Even with rather ordinary things she gave me when I moved out, she would have a way of sharing their story when she passed them along. Like, when I wanted that little old suitcase from the 50s, because it was cute – and also handy (I used it for train travels a lot, though it is now holding my wool and fabric stack), she shared the story of it being bought for her honeymoon – and also some really funny anecdotes tangled to that.
I also have a friend from an “old” family, with family crest and everything – her family home is full of history. It’s also kind of nice to be there surrounded by old books, old silverware, ancestors on canvas and dusty dark furniture – but I think I’m rather a “treasure tinbox” kind of gal and I’m happy I won’t have to deal with too many family treasures in my life. I think, it’s really a different kind of responsibility when you inherit the remainders of many centuries.
Lena says
what a great story. opera singers and twen grandparents, with tea and old pictures. good times.
my grandparents never talked about the past. I can remember once when they brought out an old album with the “emergency-money” from war, but other than that – Not a word… My grandfather was 101 when he died in 2005, and I was too young to understand (21) what that meant. So I never asked him any questions, same with my grandmother. Although when she was getting close, she told a couple of stories from her childhood (while she couldnt remember what she had for lunch)…
Jo H. says
Sanna, what does “twen” mean?
The tin box of memories sounds just right!
MelD says
This post is particularly interesting to me.
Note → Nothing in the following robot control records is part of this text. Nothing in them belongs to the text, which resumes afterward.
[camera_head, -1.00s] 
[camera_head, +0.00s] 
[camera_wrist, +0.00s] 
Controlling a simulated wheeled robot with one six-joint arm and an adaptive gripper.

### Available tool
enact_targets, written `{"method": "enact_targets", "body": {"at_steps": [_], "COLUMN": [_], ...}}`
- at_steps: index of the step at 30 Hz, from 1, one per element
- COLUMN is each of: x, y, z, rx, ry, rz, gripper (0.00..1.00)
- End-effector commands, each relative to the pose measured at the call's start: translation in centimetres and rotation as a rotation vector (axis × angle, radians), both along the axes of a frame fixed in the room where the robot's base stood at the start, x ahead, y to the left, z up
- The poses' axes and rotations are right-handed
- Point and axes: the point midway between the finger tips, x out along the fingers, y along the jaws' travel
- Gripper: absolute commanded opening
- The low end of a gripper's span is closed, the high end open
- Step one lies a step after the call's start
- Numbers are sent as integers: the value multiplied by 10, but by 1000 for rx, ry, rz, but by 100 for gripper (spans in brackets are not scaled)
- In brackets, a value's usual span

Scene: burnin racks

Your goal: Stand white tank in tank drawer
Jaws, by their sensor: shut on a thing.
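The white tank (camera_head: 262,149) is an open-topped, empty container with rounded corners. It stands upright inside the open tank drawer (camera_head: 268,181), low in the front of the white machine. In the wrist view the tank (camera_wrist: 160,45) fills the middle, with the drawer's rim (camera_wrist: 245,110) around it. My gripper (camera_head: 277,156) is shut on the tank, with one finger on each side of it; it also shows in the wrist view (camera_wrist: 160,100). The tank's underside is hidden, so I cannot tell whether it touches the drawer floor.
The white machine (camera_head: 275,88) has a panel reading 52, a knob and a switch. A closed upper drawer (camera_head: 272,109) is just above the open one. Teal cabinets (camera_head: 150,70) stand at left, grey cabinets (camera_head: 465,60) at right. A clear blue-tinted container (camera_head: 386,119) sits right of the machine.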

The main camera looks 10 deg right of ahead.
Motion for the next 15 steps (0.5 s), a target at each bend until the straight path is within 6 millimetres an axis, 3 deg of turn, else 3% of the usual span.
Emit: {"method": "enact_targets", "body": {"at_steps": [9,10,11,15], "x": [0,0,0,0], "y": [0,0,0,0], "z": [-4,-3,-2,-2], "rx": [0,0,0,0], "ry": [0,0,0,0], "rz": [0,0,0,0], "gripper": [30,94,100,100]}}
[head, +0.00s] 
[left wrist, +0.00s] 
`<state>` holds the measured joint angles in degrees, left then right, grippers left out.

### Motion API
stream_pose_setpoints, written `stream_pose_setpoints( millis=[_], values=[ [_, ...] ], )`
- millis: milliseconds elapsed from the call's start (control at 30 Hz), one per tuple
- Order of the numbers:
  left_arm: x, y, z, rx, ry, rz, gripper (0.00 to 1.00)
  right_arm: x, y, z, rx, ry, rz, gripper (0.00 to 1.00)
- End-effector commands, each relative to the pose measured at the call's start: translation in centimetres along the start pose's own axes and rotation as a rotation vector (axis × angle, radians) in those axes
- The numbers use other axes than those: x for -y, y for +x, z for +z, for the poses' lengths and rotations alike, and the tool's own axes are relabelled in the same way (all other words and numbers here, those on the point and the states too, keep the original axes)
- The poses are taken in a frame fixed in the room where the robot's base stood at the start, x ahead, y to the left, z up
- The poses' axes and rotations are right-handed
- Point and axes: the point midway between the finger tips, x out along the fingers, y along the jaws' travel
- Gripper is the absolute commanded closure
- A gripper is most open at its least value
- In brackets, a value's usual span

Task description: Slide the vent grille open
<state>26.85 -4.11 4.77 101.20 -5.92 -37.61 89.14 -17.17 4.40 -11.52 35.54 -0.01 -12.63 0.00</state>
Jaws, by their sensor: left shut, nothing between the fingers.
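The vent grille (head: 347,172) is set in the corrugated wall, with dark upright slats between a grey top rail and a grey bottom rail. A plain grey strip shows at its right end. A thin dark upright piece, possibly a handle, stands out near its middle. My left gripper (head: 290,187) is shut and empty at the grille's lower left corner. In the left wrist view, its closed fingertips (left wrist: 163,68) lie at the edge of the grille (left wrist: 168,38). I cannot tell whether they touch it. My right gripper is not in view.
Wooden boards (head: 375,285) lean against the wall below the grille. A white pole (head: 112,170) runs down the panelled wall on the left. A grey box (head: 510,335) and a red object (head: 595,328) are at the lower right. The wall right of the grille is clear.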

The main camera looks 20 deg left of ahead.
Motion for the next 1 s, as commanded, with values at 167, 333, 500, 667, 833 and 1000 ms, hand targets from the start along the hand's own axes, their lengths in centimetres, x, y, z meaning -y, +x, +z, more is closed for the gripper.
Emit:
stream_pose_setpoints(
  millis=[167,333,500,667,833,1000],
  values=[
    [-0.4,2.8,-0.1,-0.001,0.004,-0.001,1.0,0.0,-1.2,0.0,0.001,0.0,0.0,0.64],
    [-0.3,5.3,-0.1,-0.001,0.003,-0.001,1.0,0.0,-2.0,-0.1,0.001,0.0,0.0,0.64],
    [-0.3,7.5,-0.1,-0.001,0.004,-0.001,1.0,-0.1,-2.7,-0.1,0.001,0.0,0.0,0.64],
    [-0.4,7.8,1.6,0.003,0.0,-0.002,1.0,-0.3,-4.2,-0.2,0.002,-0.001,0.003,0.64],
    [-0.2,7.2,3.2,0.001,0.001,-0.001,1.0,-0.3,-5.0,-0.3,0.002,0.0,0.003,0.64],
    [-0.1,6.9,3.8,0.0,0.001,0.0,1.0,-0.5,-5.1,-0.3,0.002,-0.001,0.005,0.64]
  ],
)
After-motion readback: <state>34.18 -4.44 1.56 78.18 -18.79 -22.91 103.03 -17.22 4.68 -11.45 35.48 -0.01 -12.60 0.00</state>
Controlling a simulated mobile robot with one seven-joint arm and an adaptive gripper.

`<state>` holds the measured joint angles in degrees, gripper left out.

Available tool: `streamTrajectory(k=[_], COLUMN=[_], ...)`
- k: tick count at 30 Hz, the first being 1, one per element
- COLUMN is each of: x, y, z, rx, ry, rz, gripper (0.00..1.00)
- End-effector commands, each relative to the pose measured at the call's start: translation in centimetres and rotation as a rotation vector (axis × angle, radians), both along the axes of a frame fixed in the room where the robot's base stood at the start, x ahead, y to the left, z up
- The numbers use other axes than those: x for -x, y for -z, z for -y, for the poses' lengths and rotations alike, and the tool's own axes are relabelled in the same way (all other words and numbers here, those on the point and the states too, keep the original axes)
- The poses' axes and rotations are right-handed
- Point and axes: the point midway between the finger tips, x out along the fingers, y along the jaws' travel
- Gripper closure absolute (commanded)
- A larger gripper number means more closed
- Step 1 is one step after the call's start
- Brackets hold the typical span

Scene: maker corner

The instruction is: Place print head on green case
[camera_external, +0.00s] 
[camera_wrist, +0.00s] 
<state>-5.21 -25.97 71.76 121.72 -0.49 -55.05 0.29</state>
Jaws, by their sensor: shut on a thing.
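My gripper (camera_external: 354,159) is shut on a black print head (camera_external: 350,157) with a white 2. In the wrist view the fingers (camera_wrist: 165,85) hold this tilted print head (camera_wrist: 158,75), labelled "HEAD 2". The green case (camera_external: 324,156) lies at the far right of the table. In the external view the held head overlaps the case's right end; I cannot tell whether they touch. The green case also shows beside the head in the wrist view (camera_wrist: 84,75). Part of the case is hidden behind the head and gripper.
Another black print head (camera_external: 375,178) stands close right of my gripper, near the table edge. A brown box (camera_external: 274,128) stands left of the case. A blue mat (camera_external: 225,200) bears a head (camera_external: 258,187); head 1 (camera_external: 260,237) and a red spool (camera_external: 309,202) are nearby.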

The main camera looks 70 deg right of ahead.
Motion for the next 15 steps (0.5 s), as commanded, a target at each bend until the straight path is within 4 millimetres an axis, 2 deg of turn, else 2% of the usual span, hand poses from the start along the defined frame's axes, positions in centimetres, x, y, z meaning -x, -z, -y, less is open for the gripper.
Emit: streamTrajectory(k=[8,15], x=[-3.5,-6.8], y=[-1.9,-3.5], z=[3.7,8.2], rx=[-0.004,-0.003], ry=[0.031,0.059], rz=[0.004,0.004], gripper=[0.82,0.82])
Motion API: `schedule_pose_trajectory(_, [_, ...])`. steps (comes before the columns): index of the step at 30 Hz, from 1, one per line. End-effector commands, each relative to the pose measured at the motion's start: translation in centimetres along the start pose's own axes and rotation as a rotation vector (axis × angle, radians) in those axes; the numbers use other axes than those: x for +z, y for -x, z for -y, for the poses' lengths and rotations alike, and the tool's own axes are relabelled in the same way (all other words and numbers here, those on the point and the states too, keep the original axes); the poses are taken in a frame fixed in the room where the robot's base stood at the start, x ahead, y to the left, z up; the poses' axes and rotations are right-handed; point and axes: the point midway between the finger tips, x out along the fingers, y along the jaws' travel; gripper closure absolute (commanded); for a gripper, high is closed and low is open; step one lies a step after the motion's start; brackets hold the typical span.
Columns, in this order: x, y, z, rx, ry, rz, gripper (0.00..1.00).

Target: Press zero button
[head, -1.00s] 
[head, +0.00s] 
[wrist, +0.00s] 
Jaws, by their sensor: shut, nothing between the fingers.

My MIL has spent her life pulling together and keeping a houseful of family heirlooms, not just “things” someone once bought, but furniture, china, silver, paintings, documents and so on, some dating back to the 16th century and most around early 19th century, so they’ve been in the family for hundreds of years. My in-laws live in this (exceedingly tasteful) museum of antiques! As I and my daughters are keen on history, we are interested in the story of it all and the family connections (family tree from 1634, anyone?!) and wouldn’t dream of breaking up the collection, but we all have our own households and style of living, which isn’t with delicate antiques, beautiful though they are! My dilemma is going to be how to deal with this collection in the future, as we don’t live in an area that is all that interested in history (no historical societies), and the family is not of enough note for a museum to be interested. So far, we have come up with the idea of starting a foundation and finding a smaller property to put the collection – but you can imagine the burden this is on us and the costs that will be incurred!! Not really my idea of a simple life 😮
Colleen Madsen says
Hi MelD,
this is a difficult situation to be in. On one hand you want the history and the items to stay together and in the family but on the other you don’t really want the things in your home. Life has changed so much in this modern age that all these things just aren’t appreciated so much any more.
Wendy B says
While we were cleaning up at the Senior Centre recently, one of the problem items was a studio photo of a regiment from WWII. The donor was deceased and nobody knew anyone in the photo and no one wanted it but we didn’t feel we could just toss it. A friend contacted the regiment listed at the bottom of the photo and they were pleased to receive it for their museum. So Jeff might be able to send war-related heirlooms back to their point of origin or a military museum where they would be appreciated.
Mary says
Interesting post. My son is an only child and will inherit the sentimental stuff from me and my husband. I have already told him (and will continue to tell him) to keep what he wants and to sell/give away the things that they do not want – with my blessings and with no guilt. We just came home with stuff that my mother-in-law has given us. I haven’t had a chance to go thru it yet, so I don’t know what will be kept. My husband will help me decide that and since our son is coming for a visit, I’ll have a chance to talk to him about it as well.